The Speaker of the House of Representatives, Hon. Femi Gbajabiamila on Monday disclosed that Nigeria desperately needs Leaders with the capacity and character to manage change.

The Speaker stated this at the National Assembly complex, Abuja, while speaking on the theme: ‘Youth leadership and the future of democracy: Harnessing the power of young people in Nigeria’, during the opening ceremony of the Legislative Mentorship Initiative (LMI) scheduled for 1st October to 5th November 2022.

While acknowledging that in Nigeria and across the world, we are experiencing rapid and relentless changes across every facet of our lives, the speaker noted that “some of these changes are technological; others are economic and political.

“There is also a great deal of demographic and population change. All are happening at the same time. It is clear to anybody paying attention that the old equilibrium is unsettled, and the rules of the old order no longer apply. What is less clear is what happens next.

“Whatever happens, Nigeria desperately needs leaders with the capacity and character to manage change.

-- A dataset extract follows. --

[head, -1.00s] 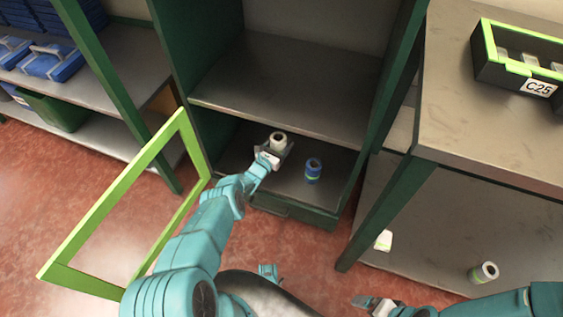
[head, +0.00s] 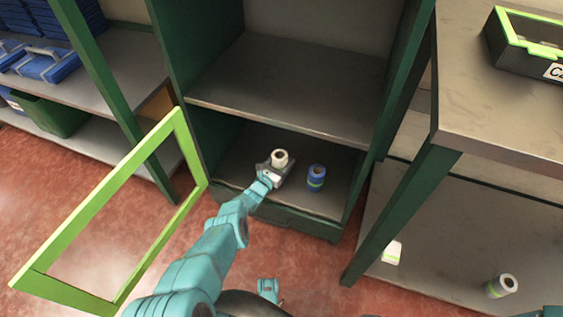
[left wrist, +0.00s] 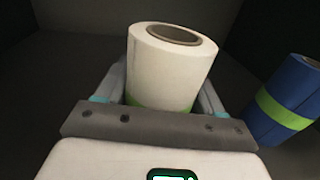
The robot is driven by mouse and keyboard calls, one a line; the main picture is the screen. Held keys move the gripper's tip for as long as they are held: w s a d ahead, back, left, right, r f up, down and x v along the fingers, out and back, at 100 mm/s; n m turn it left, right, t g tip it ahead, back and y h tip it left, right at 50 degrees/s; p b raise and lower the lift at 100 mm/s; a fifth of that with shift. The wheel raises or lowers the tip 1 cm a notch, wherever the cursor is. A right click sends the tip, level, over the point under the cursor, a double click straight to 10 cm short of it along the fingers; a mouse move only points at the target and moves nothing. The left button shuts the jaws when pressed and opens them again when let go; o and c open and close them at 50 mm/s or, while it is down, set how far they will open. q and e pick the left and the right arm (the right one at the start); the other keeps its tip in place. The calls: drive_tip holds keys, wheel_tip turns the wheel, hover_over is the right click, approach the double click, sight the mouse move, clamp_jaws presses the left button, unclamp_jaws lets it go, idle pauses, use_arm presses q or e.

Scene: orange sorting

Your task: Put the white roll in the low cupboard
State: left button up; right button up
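The white roll (head: 279,157) stands upright in the low compartment of the dark green cupboard (head: 290,222), behind its open door (head: 72,208). In the left wrist view the white roll (left wrist: 168,68) shows a hollow core on top and a green band low down. My left gripper (head: 275,168) reaches into the compartment, with one finger on each side of the roll and close against it. The roll's base is hidden, so I cannot tell whether it touches the floor of the compartment.
A blue roll with a green band (head: 316,177) stands just right of the white roll. A shelf (head: 290,95) lies above the compartment. The light green door frame swings out at left. Another roll (head: 502,286) and a white-green item (head: 391,252) are on the low shelf at right.

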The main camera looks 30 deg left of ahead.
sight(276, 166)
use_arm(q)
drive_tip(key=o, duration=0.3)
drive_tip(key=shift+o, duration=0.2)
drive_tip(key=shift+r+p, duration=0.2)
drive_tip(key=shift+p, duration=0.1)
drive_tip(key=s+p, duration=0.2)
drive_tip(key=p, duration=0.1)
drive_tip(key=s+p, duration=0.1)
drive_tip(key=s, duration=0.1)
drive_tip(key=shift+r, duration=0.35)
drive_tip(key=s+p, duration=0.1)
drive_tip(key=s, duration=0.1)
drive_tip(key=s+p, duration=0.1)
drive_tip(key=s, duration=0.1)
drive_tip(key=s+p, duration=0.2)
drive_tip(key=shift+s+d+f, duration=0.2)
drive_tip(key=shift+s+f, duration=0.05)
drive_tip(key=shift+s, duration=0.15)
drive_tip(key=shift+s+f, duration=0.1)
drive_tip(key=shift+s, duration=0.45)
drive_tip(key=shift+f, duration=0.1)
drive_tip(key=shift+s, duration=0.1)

“The consequences of the changes happening in our world today will depend on how we respond, the decisions we make, and the ideas we choose to invest in. The quality of our decision-making in politics and governance will define the course of our country. Whether we achieve progress, prosperity, peace, and security for all our people depend entirely on the capacity and competence of our political leadership.”

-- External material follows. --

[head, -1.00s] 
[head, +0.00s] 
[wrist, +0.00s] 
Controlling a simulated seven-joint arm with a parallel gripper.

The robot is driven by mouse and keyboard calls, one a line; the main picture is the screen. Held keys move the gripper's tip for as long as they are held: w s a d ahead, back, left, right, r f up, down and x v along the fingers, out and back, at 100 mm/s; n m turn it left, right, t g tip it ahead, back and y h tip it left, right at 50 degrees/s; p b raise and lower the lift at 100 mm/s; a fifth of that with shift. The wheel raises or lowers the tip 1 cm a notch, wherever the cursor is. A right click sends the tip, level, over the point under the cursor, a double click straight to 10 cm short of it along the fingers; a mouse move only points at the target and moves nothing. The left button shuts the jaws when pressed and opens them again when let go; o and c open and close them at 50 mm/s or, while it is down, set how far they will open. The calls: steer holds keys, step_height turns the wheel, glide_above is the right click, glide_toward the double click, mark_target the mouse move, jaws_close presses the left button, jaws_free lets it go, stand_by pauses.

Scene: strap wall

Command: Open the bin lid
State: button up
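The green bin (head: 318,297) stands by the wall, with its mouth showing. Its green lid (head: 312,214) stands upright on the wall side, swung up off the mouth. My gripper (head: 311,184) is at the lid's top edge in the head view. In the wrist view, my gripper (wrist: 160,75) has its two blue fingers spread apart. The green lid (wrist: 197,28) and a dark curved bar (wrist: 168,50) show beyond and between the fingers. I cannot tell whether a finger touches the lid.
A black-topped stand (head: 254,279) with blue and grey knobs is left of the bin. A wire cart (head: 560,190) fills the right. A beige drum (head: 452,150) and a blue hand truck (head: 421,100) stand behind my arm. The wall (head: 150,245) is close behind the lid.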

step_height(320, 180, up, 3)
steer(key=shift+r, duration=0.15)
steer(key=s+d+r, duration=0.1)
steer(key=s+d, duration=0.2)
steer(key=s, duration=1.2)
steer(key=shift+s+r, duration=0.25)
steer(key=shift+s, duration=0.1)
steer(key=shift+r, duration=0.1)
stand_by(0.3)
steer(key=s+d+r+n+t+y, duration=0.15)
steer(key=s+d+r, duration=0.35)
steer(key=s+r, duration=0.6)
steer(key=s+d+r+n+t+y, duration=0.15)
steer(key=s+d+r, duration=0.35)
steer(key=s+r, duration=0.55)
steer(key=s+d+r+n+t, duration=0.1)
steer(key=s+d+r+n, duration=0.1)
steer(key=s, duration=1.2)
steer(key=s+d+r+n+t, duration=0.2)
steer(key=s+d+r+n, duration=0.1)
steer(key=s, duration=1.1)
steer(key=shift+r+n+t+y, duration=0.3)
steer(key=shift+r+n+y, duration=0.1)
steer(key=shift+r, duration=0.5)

While observing that the LMI mandate is to develop the leaders who will shape the future of our country and the world, Hon. Gbajabiamila averred that although many young people are eager to make a change, they cannot change anything if they don’t understand and participate in the political and governance process.

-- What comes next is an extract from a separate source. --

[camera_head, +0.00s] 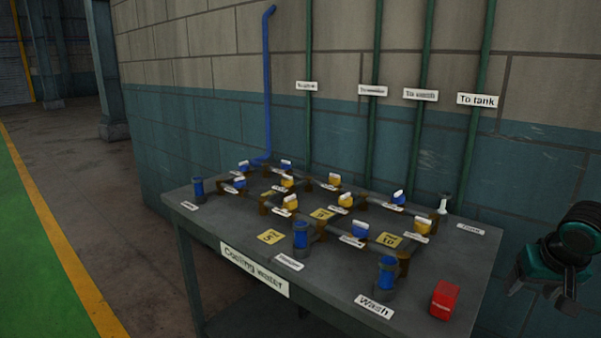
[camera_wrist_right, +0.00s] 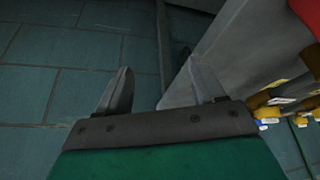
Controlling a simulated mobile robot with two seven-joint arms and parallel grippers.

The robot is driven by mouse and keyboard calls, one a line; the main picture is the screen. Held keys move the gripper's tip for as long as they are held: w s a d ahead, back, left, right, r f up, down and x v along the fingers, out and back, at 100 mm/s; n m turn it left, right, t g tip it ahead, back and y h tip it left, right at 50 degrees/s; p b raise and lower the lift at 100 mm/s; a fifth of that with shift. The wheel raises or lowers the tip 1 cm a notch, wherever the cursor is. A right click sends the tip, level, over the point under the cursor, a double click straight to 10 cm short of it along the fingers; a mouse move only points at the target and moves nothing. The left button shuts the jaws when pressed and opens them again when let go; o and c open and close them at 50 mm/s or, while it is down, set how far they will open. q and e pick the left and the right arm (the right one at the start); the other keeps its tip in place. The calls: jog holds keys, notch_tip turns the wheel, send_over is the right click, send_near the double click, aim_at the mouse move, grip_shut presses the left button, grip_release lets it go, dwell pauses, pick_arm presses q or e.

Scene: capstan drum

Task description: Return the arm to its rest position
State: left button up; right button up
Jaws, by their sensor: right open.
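My right gripper (camera_head: 541,292) is at the right edge of the head view, to the right of the table and apart from it. In the right wrist view its two fingers (camera_wrist_right: 160,88) are spread with nothing between them. The grey table (camera_head: 340,285) carries brown pipes with several blue and yellow valves, among them a blue one (camera_head: 360,230) and a yellow one (camera_head: 422,225). The table's edge also shows in the right wrist view (camera_wrist_right: 235,55), to the right of the fingers. My left gripper is in neither view.
A red block (camera_head: 444,299) sits at the table's front right corner. Blue upright stubs (camera_head: 387,276) stand along the front. The tiled wall (camera_head: 545,170) with green pipes (camera_head: 420,140) rises behind the table. Open floor (camera_head: 95,180) lies to the left.

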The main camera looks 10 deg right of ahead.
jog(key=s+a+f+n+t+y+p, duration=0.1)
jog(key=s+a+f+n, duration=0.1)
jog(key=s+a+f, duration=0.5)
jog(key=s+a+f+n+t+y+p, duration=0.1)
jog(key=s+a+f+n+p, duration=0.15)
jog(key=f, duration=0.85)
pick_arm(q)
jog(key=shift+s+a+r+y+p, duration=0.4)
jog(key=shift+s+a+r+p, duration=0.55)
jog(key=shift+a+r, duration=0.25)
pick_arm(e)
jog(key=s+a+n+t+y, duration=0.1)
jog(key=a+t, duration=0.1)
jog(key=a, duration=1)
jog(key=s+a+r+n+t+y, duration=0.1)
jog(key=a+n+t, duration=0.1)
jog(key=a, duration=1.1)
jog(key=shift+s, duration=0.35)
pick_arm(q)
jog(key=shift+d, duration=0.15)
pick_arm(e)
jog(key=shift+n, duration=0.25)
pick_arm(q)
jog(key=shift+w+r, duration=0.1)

“We aim to involve more young people and direct their energies into something tangible contributions to good governance and national development.

“The legitimacy of the democratic system of government derives from and is sustained by the quality of outcomes, social opportunity, economic prosperity, national security, the rule of law and protection of individual rights.

“When democratic self-government falls short of these expectations, it frays the social consensus and public support necessary to sustain it. In many critical ways, our best expectations of democracy have not been met for various reasons. The question for our consideration is, ‘what does this portend for the future of democracy in Nigeria?’

“On the 29th of May 2023, a new President will be inaugurated, and we will mark twenty-four years since Nigeria’s return to democratic rule. A significant portion of our population today are young people who have no experience of a military government and are not conditioned to see democracy as an absolute good for its own sake.

“They bear no allegiance to politics and politicians, and their judgment of governing systems and institutions is determined by whether those individuals, systems and institutions meet their expectations.

“For these young people, Nigeria has been a democracy for all or most of their lives. As more of them come of age, they are questioning the systems and structures of politics of governance and challenging flaws and limitations as they see them. They are not as inclined as generations before them to excuse the failures of democracy because the alternative of military rule is worse.

“And they will not accept incremental progress when radical reform is necessary and possible. This is a good thing. It is also a dangerous thing. Nations are redefined and re-rejuvenated by the deliberate effort to reconsider the underpinnings of nationhood and remove deep-rooted assumptions and practices irreconcilable with the desired future,” Hon. Gbajabiamila noted.


He maintained that “it is unrealistic to expect our nation’s youth to commit to sustaining a democracy that hasn’t lived up to their expectations. To nurture democracy in Nigeria, we must make a concerted effort to reconceptualise how we practice politics and how we govern.”

He also underscored the “urgent and overwhelming need to reform the approach to policy-making across all levels of government in Nigeria. Young people are losing patience with the incrementalist approach we have long adopted and adhered to. They are looking for fundamental restructuring and outside-the-box thinking. Can you blame them? We must consider that unconventional approaches are required in many areas of our national life to bring us closer to the full promise of our nationhood,” he stressed.

In his remarks, Director General of the National Institute for Legislative and Democratic Studies (NILDS), Professor Olanrewaju Suleiman who expressed concern over the poor perception of parliaments among the three arms of government worldwide, noted that as the “direct representatives of the people, the institute of the legislature is not only the cornerstone of democracy but the most accessible and accountable to the people.

“It is easier for citizens to access lawmakers than the executive, who are often shielded by higher-level protocol and security. As part of their representative functions, legislators are required to hold town hall meetings and other constituency outreach activities.

Through this initiative, therefore, the speaker has once again demonstrated commitment to institutional strengthening and democratic governance.

“I congratulate the successful interns and challenge you to take this new role seriously to understudy the legislature and how it functions, the relationship between the legislature and other arms of government and the law-making process, as well as the strategic role of the legislature in promoting accountability and holding the government to account, mainly through its oversight functions.

“Additionally, this internship offers you a unique opportunity to deepen your knowledge and skills and, hopefully, an interest in a career in the Legislature.”

Speaking earlier, LMI Director, Dapo Oyewole, explained that 74 participants were selected out of over 4,000 applicants from the 36 States of the Federation, for the Legislative Mentorship Initiative programme.